_Extracted data_:
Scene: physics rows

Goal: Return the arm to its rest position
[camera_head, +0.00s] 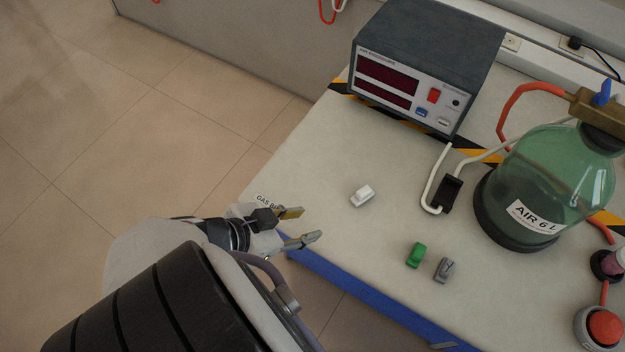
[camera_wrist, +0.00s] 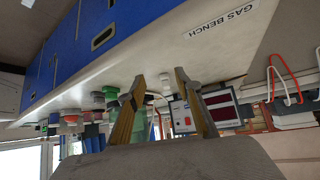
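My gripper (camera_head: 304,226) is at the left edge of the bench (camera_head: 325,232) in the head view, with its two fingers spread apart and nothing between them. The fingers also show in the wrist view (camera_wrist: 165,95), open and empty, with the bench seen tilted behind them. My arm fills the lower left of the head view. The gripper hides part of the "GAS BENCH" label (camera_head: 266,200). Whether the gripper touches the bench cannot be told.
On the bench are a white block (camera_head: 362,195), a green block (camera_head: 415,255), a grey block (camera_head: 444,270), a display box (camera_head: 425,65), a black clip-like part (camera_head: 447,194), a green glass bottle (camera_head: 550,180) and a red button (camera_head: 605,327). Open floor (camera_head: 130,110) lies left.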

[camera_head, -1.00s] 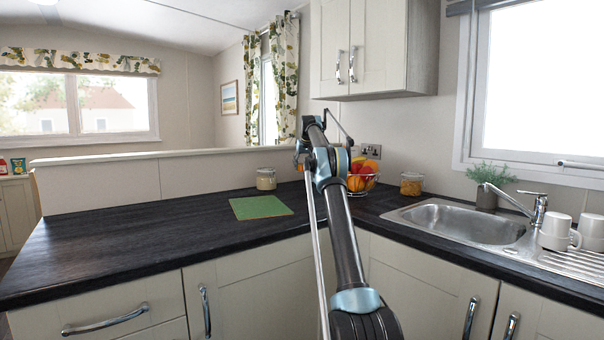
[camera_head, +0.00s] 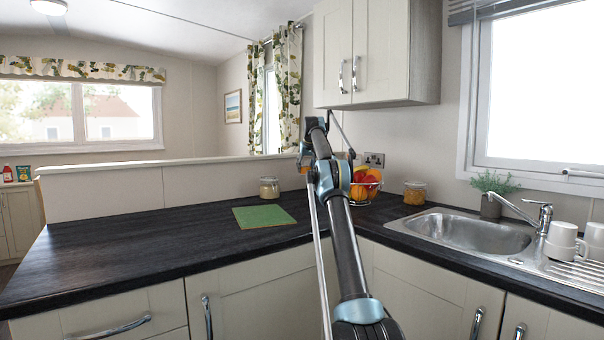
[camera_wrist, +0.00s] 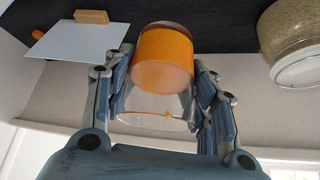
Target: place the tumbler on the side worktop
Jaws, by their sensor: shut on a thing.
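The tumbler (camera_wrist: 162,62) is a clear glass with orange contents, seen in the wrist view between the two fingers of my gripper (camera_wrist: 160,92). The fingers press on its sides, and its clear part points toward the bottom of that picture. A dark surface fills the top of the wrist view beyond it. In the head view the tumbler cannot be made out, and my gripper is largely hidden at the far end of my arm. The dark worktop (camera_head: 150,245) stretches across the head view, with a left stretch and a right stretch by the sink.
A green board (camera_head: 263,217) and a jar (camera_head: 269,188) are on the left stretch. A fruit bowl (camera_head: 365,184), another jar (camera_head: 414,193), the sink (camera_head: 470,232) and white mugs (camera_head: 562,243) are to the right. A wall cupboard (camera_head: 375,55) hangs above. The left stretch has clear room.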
...
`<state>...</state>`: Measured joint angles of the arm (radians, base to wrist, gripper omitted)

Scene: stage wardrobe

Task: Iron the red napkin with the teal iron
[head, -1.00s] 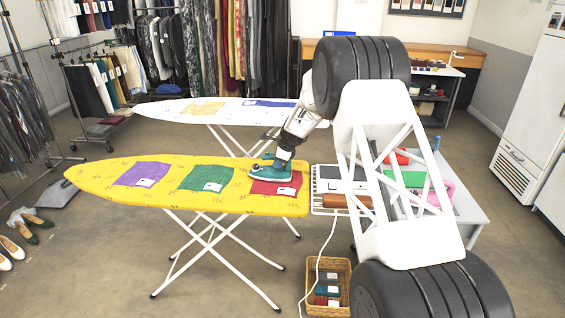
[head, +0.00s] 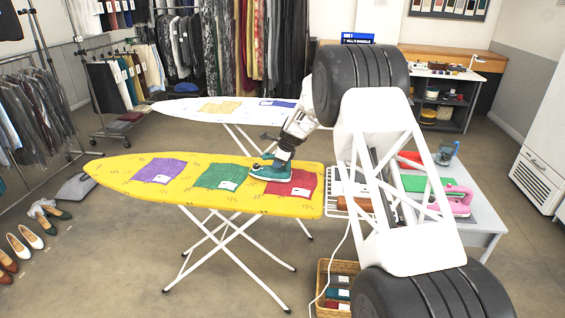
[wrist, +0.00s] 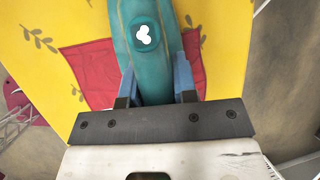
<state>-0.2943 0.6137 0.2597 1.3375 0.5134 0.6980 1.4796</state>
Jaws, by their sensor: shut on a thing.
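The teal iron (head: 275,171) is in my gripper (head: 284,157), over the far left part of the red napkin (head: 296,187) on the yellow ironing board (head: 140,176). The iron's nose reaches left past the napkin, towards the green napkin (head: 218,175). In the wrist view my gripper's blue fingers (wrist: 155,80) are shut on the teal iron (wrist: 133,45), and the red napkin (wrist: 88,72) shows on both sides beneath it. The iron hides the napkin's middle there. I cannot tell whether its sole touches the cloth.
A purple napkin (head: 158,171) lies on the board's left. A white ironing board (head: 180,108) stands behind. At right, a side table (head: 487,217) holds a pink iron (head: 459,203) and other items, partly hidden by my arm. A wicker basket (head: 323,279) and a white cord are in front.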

_What is asked_: Start at the line containing "[camera_head, -1.00s]" and stop at the line containing "Target: place the tumbler on the side worktop"; transcribe those lines exactly, skipping pictures.

_Answer in full_:
[camera_head, -1.00s] 
[camera_head, +0.00s] 
[camera_wrist, +0.00s] 
Target: place the tumbler on the side worktop

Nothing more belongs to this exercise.